Acknowledgement: Scoop.co.nz

And again in 2010, when a video was uncovered where Dear Leader was quoted as saying,

National is not going to be raising GST. National wants to cut taxes, not raise taxes.

See: Key ‘no GST rise’ video emerges

When challenged on this in the House, just recently,  Minister for Everything, Steven Joyce, responded with this bit of bovine faecal material,

I would say that I think a fair amount has changed since that statement was made back in April 2005, which was when Don Brash was leader of the National Party. Since that time we have had three leaders of the Labour Party, and maybe a fourth leader of the Labour Party—”

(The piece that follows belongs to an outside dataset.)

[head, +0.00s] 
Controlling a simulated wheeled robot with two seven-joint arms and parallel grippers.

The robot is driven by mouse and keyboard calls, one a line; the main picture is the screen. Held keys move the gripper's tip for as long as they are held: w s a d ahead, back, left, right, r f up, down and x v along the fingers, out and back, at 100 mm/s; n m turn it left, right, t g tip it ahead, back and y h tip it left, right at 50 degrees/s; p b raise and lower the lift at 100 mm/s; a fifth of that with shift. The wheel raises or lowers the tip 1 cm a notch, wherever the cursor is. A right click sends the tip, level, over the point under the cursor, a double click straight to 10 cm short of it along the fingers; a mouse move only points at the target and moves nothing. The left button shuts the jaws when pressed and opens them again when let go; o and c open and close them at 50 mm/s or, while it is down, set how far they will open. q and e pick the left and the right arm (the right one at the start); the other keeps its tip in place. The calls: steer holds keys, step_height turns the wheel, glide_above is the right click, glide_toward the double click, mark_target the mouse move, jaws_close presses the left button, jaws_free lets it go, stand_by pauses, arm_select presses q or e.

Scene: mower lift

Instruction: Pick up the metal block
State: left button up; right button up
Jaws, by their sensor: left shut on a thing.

Source: Parliament Hansards – 9. Tax System Changes—Employee Car-parks

Yeah. Lot’s of things have changed. Like, for example, the difference between being in Opposition and Promising the Moon – and being in Government and having to explain why the Moon is still out of reach.

And when the Nats have to make smart-arse comments about Labour’s leaders, then you know they’re really on the ropes. Defensive much, Mr Joyce?

Like Key’s broken promise on GST, the “carpark” tax is another instance of National breaking it’s election promises. Which indicates, mainly, that National’s tax-cuts were never as affordable as they made out in 2008.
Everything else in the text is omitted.